Required work — Transcribe only the lines of the listing below from the one holding "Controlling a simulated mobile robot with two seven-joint" through the one holding "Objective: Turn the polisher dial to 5", inclusive, without any change.

[Dataset entries]
◆ ◆ ◆ ◆ ◆

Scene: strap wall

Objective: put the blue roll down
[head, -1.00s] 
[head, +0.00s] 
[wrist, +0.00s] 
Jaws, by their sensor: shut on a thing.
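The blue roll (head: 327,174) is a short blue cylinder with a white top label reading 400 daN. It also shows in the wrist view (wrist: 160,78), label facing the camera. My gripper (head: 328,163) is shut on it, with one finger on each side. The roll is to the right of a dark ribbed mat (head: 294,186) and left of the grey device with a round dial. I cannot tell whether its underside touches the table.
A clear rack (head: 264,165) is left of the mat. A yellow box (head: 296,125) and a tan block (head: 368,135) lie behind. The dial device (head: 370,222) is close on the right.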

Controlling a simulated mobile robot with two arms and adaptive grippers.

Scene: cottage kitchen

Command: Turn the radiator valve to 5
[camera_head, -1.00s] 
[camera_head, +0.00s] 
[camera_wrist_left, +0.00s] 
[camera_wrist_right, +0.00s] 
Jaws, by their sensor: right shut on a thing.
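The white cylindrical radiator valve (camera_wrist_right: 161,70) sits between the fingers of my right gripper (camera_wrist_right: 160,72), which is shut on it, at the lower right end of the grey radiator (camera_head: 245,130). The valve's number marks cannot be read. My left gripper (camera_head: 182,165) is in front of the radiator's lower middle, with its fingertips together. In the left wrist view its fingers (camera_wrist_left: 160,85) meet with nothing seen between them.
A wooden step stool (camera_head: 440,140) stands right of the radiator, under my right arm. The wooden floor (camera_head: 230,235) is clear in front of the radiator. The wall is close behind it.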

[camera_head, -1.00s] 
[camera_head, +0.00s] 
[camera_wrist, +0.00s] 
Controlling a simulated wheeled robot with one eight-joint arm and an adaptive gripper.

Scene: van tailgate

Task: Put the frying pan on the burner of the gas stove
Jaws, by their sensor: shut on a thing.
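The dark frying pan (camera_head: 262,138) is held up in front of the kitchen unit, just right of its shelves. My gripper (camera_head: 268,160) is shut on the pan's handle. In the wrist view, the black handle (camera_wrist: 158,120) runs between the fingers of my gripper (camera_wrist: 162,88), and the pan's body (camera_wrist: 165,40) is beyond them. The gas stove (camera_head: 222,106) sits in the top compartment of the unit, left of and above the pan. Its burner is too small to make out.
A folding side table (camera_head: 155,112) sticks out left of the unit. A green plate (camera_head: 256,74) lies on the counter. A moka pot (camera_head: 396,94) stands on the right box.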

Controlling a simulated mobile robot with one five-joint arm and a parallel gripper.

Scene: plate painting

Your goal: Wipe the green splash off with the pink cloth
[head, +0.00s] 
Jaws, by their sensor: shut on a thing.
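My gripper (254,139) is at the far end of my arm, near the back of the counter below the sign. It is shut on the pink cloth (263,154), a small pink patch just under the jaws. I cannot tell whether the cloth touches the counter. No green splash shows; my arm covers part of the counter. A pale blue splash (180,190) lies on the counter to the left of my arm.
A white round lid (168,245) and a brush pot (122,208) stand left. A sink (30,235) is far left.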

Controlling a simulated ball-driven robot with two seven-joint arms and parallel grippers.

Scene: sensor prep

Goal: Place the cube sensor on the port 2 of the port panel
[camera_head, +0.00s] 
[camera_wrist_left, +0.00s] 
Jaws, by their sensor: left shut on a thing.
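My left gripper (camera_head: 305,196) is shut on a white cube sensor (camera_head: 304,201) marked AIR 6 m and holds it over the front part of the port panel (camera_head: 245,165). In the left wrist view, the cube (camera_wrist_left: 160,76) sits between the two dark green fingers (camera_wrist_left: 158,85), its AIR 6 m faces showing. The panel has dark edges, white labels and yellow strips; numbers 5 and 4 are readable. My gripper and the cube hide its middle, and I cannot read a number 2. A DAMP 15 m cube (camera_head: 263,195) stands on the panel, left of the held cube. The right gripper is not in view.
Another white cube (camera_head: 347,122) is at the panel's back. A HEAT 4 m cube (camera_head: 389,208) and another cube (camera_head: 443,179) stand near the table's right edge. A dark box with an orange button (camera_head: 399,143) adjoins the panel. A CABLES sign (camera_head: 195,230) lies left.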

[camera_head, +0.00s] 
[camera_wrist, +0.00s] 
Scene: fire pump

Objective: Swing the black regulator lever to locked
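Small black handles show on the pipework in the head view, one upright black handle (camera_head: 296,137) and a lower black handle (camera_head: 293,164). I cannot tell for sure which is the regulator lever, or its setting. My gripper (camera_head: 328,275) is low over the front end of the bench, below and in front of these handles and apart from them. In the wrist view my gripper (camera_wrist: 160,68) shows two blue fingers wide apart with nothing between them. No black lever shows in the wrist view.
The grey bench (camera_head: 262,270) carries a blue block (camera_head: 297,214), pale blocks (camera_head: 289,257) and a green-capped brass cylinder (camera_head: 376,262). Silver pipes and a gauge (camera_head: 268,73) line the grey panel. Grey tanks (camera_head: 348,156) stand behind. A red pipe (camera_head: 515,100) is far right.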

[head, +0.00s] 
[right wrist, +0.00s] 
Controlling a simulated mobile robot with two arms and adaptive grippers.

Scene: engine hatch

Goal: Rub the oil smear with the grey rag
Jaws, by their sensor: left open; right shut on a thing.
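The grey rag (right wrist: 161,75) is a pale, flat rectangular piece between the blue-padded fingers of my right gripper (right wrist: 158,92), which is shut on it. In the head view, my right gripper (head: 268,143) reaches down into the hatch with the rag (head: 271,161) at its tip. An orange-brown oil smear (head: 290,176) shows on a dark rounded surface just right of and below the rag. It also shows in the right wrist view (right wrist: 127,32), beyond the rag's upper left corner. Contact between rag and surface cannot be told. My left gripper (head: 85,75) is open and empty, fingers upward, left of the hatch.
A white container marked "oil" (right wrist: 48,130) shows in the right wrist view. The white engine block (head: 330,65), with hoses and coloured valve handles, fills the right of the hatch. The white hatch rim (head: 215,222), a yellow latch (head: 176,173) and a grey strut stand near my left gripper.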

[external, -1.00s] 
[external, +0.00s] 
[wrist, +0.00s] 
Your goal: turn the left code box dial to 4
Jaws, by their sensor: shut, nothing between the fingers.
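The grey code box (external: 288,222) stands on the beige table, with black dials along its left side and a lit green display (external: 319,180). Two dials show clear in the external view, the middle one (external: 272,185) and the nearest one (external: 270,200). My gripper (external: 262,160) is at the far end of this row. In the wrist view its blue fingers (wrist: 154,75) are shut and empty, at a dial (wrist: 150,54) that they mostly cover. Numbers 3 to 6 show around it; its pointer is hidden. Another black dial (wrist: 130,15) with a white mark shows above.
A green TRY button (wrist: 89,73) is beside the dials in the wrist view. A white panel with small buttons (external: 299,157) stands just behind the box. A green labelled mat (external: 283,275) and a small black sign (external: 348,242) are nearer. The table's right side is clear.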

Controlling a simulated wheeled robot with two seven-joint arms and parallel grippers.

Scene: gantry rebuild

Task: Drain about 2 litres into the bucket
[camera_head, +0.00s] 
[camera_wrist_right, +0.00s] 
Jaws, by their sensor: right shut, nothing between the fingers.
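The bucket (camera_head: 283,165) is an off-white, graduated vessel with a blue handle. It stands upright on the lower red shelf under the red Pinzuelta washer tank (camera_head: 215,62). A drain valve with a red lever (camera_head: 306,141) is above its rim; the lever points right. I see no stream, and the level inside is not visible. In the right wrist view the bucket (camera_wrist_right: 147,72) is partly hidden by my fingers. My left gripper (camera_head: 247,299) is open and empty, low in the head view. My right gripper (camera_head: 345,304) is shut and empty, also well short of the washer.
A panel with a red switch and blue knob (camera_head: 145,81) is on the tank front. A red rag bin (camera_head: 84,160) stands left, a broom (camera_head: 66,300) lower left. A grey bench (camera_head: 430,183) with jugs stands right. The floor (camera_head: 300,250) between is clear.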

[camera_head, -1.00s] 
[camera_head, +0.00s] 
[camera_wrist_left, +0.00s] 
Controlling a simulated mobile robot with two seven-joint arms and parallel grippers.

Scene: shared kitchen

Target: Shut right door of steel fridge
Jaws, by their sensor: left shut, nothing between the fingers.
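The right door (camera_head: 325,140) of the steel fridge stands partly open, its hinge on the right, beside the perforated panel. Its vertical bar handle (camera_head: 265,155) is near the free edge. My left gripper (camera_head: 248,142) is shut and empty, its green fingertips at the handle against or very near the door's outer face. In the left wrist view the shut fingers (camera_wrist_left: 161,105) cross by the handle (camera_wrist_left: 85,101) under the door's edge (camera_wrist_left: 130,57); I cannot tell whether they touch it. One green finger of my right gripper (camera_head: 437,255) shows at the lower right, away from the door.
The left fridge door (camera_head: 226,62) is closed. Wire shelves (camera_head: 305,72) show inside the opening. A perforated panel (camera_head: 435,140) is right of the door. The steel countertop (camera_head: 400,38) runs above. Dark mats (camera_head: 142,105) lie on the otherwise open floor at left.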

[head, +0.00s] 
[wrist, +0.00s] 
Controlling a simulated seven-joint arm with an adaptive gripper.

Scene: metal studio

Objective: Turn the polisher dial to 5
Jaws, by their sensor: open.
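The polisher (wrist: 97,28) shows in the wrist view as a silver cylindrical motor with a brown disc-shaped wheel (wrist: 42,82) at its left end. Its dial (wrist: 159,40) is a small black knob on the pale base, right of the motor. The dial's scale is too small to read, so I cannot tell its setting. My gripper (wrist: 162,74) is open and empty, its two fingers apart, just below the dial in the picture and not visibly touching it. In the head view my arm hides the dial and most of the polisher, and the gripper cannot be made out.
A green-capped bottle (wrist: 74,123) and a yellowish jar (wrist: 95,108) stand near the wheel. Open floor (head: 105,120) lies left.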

◆ ◆ ◆ ◆ ◆

Exercise result —
Controlling a simulated mobile robot with two seven-joint arms and parallel grippers.

Scene: shared kitchen

Target: Shut right door of steel fridge
Jaws, by their sensor: left shut, nothing between the fingers.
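The right door (camera_head: 325,140) of the steel fridge stands partly open, its hinge on the right, beside the perforated panel. Its vertical bar handle (camera_head: 265,155) is near the free edge. My left gripper (camera_head: 248,142) is shut and empty, its green fingertips at the handle against or very near the door's outer face. In the left wrist view the shut fingers (camera_wrist_left: 161,105) cross by the handle (camera_wrist_left: 85,101) under the door's edge (camera_wrist_left: 130,57); I cannot tell whether they touch it. One green finger of my right gripper (camera_head: 437,255) shows at the lower right, away from the door.
The left fridge door (camera_head: 226,62) is closed. Wire shelves (camera_head: 305,72) show inside the opening. A perforated panel (camera_head: 435,140) is right of the door. The steel countertop (camera_head: 400,38) runs above. Dark mats (camera_head: 142,105) lie on the otherwise open floor at left.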

[head, +0.00s] 
[wrist, +0.00s] 
Controlling a simulated seven-joint arm with an adaptive gripper.

Scene: metal studio

Objective: Turn the polisher dial to 5

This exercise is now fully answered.